> Material shown

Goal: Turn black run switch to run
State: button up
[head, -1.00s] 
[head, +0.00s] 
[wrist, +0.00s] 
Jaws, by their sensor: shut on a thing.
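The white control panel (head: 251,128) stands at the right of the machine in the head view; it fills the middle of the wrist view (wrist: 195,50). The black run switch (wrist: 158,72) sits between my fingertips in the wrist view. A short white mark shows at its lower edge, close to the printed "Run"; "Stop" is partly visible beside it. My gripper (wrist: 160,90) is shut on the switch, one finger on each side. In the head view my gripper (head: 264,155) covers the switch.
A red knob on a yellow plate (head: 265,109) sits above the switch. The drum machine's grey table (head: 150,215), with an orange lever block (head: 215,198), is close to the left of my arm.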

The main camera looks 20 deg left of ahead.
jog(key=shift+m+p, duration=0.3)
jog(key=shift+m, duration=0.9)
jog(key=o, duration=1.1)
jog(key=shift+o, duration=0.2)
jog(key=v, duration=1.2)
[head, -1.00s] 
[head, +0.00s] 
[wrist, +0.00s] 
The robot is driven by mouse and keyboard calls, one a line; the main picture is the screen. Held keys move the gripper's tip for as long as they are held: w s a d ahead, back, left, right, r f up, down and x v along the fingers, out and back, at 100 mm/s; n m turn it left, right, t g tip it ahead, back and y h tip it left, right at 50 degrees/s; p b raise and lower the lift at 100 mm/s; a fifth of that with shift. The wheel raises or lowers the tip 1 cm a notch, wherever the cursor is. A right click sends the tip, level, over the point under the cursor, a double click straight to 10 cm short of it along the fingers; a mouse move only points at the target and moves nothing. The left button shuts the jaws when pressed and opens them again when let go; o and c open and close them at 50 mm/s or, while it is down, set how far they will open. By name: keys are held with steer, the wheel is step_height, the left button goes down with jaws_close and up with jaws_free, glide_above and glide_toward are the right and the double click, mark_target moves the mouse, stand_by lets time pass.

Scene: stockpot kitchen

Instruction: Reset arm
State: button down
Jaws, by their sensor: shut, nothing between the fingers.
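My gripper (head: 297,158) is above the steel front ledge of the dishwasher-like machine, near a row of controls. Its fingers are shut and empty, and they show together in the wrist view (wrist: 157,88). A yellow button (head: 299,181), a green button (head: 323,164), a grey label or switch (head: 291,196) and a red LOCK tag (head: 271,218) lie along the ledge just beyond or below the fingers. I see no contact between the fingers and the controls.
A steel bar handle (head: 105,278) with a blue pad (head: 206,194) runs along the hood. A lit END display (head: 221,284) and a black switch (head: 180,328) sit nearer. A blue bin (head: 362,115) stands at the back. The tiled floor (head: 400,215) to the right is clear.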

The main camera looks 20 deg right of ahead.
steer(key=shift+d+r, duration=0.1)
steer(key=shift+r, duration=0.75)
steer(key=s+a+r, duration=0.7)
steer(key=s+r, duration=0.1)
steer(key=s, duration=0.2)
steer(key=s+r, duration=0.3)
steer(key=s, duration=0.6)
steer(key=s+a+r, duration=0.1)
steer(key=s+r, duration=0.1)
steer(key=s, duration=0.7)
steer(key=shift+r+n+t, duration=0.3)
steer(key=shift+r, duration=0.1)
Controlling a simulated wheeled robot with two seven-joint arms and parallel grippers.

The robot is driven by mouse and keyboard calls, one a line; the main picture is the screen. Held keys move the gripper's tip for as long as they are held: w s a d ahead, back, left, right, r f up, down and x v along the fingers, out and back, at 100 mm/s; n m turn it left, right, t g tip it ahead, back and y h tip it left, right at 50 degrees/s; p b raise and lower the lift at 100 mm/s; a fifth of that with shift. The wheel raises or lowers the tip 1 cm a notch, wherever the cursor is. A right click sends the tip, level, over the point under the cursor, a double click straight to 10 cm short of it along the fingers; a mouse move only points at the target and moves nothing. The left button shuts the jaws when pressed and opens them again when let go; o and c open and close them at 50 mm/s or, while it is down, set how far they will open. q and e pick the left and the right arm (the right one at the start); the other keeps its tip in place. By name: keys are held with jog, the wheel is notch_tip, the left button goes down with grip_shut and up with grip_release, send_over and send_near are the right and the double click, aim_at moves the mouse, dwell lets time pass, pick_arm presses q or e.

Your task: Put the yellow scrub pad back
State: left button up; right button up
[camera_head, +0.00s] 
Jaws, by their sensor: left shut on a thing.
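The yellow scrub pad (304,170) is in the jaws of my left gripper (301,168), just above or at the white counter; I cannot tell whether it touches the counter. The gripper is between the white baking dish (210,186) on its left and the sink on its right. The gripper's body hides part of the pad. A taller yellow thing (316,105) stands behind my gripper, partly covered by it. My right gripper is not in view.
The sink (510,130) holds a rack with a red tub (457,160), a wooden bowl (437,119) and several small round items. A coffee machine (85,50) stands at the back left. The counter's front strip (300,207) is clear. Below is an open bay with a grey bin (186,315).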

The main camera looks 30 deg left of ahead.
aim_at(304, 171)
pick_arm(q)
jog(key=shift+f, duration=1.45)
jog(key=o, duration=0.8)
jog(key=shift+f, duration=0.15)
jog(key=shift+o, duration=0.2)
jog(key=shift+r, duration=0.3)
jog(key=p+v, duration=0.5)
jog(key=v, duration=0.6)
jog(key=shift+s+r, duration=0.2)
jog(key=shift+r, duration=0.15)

--

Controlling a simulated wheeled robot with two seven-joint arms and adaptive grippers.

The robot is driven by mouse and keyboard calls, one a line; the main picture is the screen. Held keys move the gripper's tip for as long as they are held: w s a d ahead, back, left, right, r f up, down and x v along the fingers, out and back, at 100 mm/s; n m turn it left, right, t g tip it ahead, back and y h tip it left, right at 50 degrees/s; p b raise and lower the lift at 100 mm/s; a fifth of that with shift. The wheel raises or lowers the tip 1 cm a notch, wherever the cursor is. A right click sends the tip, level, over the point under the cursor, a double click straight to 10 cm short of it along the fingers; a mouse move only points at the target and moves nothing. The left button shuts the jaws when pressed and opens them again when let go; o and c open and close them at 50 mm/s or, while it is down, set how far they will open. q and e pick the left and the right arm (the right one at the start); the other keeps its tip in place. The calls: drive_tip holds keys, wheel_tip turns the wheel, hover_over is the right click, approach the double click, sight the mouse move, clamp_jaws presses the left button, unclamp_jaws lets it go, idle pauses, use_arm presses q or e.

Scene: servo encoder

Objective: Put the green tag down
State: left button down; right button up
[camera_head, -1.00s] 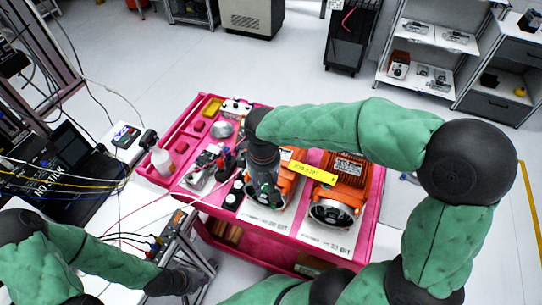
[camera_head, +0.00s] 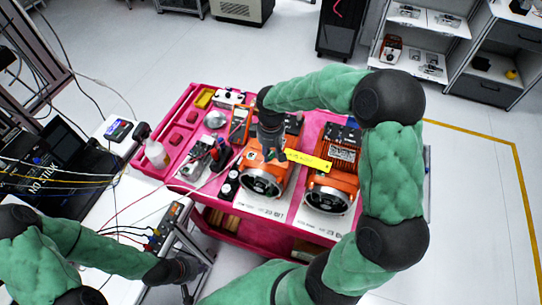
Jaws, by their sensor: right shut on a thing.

> Directions for this task
Gather all lines from the records above in which "State" appears.

> Final answer
State: button up
State: button down
State: left button up; right button up
State: left button down; right button up

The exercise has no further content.